Unless I am misunderstanding the situation, it sounds like you just need to properly setup encryption to connect to the network. The "access code" they gave you is the WEP or WPA key, which you need to configure under Linux before the card can authenticate with the network. Without the key, the machine will simply fail to connect to the network after a few seconds.

The situation is that the MA401 is not even seeing their signal. I do not even have the opportunity to input the access code.

At coffee house KWLAN reports:

eth0 is disconnected
The radio is off

The cards indicator light is flashing which indicates to me that the card is turned on.

What does "The radio is off" mean. I take it that the card does not see their WiFi signal.

I am running Knoppix 5.1.1 on the laptop HDD. KWLAN 0.5.8 (Using KDE 3.5.5)

Shouldn't the card see their signal regardless of encryption being on or off?

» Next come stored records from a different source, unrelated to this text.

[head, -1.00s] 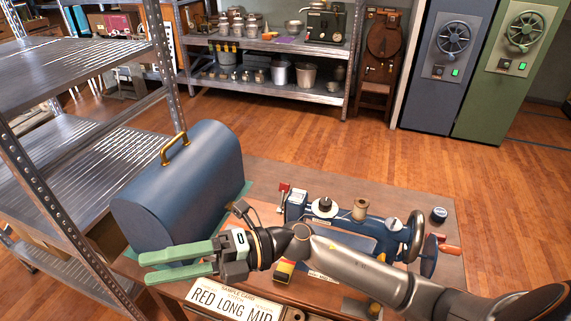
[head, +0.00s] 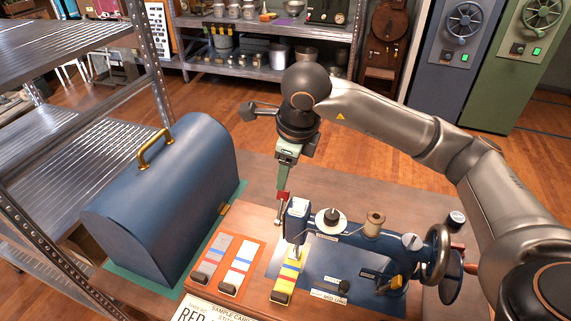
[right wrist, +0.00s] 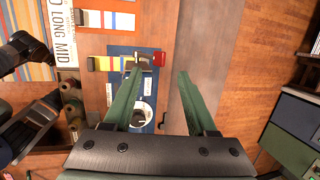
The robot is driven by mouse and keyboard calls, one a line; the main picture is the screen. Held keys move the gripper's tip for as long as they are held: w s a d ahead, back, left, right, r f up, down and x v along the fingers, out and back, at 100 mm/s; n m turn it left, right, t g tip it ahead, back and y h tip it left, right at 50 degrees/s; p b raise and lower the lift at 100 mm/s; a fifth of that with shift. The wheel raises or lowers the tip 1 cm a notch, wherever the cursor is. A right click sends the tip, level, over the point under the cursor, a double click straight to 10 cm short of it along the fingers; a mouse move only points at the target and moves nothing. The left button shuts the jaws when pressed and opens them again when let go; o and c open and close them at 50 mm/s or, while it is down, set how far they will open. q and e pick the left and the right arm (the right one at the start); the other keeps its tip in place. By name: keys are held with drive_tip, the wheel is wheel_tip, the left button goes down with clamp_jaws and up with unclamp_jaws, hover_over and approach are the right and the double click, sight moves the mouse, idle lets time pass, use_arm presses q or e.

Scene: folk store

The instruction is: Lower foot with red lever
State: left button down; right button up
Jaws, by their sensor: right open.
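The blue sewing machine (head: 350,252) stands on the wooden table with its head at the left. The red lever (head: 283,196) sticks out at the back of that head; in the right wrist view the red lever (right wrist: 159,58) shows just ahead of the gap between my fingers. My right gripper (head: 284,182) points down behind the machine head, close to the lever. In the right wrist view my green fingers (right wrist: 160,76) are apart with nothing between them. I cannot tell whether a finger touches the lever. A striped card (head: 288,279) lies under the needle area.
A blue domed case (head: 180,195) with a brass handle stands left of the machine. Two more striped cards (head: 238,264) lie in front of it. A handwheel (head: 437,250) is at the machine's right end. A metal shelf (head: 80,150) stands at the far left.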

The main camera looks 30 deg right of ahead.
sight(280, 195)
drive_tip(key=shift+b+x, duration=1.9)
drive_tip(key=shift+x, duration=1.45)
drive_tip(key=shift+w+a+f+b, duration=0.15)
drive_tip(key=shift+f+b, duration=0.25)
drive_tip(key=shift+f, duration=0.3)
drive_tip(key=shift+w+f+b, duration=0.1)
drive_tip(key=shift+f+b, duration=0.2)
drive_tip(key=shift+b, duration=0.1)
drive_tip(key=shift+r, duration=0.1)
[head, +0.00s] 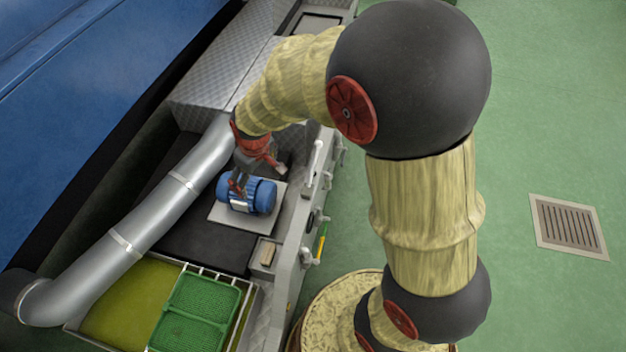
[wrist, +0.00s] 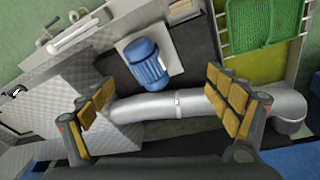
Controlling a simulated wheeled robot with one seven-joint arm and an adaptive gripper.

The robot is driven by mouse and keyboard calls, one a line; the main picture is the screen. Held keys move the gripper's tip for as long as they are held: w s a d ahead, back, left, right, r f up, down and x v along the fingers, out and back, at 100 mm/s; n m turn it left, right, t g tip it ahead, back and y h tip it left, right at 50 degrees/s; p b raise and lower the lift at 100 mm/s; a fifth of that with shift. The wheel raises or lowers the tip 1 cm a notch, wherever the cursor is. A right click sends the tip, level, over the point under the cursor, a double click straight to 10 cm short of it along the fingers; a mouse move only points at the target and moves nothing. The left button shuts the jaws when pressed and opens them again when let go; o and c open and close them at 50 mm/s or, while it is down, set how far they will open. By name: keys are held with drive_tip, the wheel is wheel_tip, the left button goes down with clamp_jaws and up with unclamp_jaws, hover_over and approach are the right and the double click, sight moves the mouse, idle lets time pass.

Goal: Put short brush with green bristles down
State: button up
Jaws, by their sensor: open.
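My gripper (head: 243,180) is open, above the blue motor in the head view. In the wrist view its two padded fingers stand wide apart, with nothing held between them (wrist: 160,105). A small tan, wood-like block (head: 268,254) lies in a shallow grey tray (head: 256,266) on the machine's edge. It shows partly at the top of the wrist view (wrist: 180,7). It may be the short brush, but I cannot make out green bristles on it. My gripper is apart from this tray.
A blue motor (head: 249,195) sits on a pale plate (head: 222,217). A thick silver pipe (head: 160,212) runs left of it. Green mesh baskets (head: 203,300) stand at the lower left, beside a yellow-green bath (head: 130,298). Valves and handles line the machine's right edge; green floor lies beyond.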

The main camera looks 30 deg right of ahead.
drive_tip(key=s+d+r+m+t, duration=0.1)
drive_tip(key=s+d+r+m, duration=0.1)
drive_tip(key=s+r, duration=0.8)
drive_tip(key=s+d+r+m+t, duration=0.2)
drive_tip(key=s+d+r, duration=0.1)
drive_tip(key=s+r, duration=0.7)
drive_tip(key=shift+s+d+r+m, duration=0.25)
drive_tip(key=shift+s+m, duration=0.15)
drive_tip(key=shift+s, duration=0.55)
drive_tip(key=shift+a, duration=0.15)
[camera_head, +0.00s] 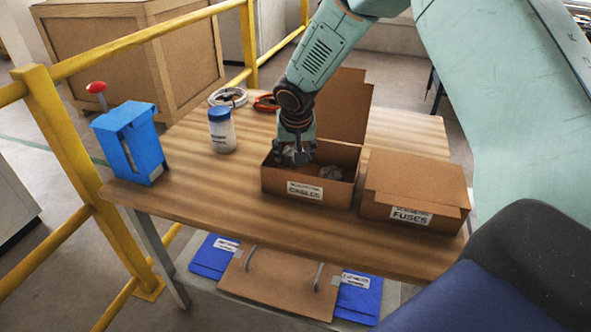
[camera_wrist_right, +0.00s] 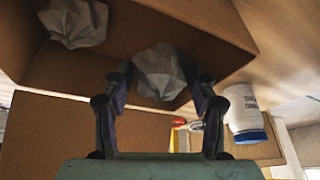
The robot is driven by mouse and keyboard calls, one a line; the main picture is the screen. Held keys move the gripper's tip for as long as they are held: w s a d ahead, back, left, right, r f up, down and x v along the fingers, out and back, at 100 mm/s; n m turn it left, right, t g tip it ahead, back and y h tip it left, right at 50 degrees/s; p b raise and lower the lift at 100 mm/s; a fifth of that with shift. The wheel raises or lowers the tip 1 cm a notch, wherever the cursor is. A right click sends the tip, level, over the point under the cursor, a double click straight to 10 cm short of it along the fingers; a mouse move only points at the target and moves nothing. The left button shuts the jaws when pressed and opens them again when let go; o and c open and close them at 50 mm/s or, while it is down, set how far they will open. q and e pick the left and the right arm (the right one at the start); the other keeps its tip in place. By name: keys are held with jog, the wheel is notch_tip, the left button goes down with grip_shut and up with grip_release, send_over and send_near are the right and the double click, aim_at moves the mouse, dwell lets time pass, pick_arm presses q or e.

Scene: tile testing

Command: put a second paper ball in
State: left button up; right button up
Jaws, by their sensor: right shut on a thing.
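The open cardboard box labelled "CABLES" (camera_head: 268,180) stands on the wooden table with its lid flap (camera_head: 345,105) raised at the back. One crumpled grey paper ball (camera_head: 330,172) lies inside it, and it also shows at the top left of the right wrist view (camera_wrist_right: 75,22). My right gripper (camera_head: 293,153) points down at the left end of the box. It is shut on another paper ball (camera_wrist_right: 160,72), seen between the fingers (camera_wrist_right: 162,85) in the right wrist view. I cannot tell whether this ball touches the box floor. My left gripper is out of view.
A closed box labelled "FUSES" (camera_head: 415,185) stands close on the right. A white jar with a blue lid (camera_head: 222,132), a blue holder with a red knob (camera_head: 128,140), and cable coils (camera_head: 228,97) stand left and behind. The front left tabletop is clear. A yellow railing (camera_head: 75,165) runs along the left.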

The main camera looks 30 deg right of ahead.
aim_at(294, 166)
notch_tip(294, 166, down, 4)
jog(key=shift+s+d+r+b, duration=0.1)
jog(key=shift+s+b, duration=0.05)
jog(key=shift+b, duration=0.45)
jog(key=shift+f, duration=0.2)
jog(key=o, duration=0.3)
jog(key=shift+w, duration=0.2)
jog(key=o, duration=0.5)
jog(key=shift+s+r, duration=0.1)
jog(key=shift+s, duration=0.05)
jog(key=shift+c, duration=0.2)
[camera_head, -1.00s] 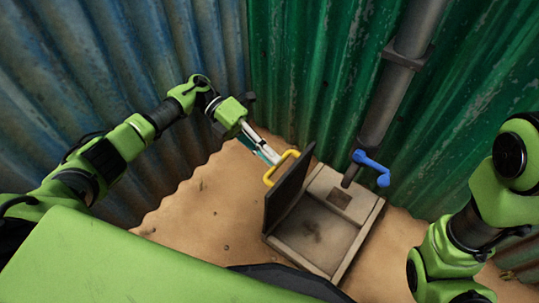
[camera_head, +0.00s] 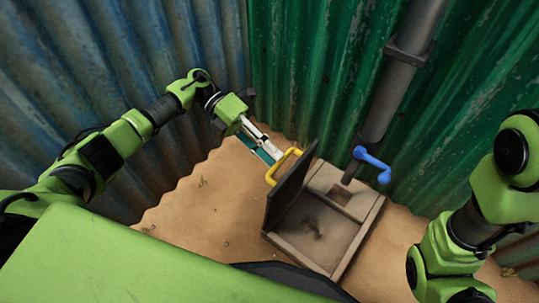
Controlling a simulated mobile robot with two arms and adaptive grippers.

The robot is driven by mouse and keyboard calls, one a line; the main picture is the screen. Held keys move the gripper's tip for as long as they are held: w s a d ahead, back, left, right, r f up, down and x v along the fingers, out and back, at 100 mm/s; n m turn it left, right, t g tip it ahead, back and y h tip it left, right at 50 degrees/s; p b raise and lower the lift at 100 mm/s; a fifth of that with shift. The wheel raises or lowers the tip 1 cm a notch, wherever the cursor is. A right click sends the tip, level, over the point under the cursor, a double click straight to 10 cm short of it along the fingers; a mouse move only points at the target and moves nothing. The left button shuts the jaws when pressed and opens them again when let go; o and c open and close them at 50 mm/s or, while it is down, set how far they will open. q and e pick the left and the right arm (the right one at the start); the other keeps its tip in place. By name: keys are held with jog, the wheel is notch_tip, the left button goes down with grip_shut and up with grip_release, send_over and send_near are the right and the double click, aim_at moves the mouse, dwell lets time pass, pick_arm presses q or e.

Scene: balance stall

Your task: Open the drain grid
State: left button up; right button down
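The drain grid (camera_head: 291,190) is a dark panel with a yellow handle (camera_head: 283,168) on its left face. It stands steeply raised at the left edge of the stone drain box (camera_head: 352,255), whose inside shows. My left gripper (camera_head: 271,154) is at the upper end of the yellow handle, with its fingertips close to it. The picture is too small to tell whether the fingers are closed on the handle. My right arm comes in at the right, and its gripper is out of view.
A blue crank-shaped handle (camera_head: 372,164) sits by the foot of a grey downpipe (camera_head: 397,95) behind the box. Green corrugated walls (camera_head: 305,80) and blue ones (camera_head: 190,40) close off the back and left. Sandy ground (camera_head: 205,205) left of the box is clear.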

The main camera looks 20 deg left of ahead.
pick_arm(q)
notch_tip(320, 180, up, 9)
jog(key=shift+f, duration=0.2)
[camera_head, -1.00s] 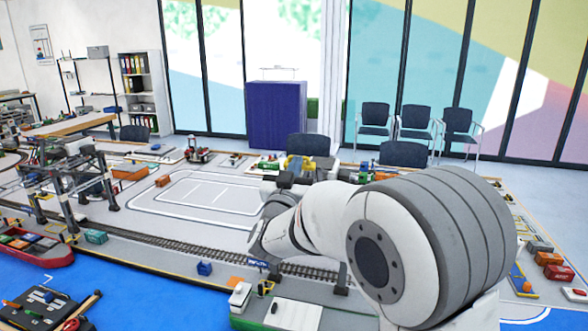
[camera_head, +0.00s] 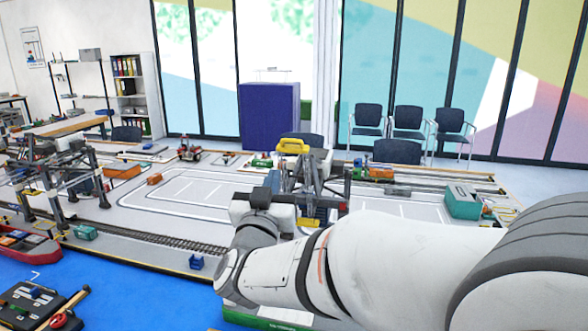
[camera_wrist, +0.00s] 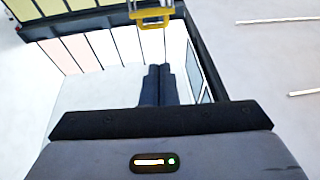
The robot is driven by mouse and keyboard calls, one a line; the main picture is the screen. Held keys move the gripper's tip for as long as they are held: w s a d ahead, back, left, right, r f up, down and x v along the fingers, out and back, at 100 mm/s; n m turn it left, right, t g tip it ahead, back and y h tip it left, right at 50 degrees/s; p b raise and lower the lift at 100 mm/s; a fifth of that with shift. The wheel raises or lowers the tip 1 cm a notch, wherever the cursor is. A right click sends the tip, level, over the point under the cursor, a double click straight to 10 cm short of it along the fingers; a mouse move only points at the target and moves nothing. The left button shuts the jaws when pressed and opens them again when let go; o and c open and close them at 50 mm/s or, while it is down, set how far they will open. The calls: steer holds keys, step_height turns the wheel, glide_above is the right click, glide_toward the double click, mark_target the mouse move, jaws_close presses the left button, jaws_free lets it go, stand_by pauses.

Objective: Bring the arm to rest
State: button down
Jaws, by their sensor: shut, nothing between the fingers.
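My gripper (camera_wrist: 158,72) shows in the wrist view as two dark fingers side by side, shut and empty. In the head view my white and grey arm reaches from the lower right to the middle. Its wrist is raised in front of a crane with a yellow top (camera_head: 292,146), and I cannot make out the fingertips there. A yellow frame (camera_wrist: 152,16) shows beyond the fingers at the top of the wrist view, apart from them.
A gantry crane (camera_head: 62,180) stands on the layout table at the left. A red boat (camera_head: 28,246) lies below it on the blue surface. A railway track (camera_head: 150,234) runs along the front. A teal box (camera_head: 463,203) stands at the right. Chairs (camera_head: 408,120) and a blue cabinet (camera_head: 268,115) are behind.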

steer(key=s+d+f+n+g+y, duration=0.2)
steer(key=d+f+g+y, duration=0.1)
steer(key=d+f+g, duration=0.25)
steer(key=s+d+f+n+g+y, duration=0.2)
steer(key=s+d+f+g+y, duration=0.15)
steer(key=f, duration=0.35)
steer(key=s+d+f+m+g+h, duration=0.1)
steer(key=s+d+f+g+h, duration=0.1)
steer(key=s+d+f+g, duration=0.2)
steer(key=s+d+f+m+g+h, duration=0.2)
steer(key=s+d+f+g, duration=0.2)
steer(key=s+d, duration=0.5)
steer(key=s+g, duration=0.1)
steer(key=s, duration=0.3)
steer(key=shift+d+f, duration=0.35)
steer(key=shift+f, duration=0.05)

MS3FGX 01-04-2009 08:32 PM

Quote:

What does "The radio is off" mean. I take it that the card does not see their WiFi signal.
"The radio is off" would mean that, literally, the card's transceiver is off (presumably in a power saving mode). Obviously the computer is not going to see any networks if the radio itself is not powered on. The light on the card does not necessarily indicate that the radio is active, more that the card itself is initialized and the driver's are loaded properly.

Have you tried scanning from the command line to see the exact output? Something like:

Code:

iwlist device scan
Where device is the name of your WLAN card (which seems to be eth0 from your posts).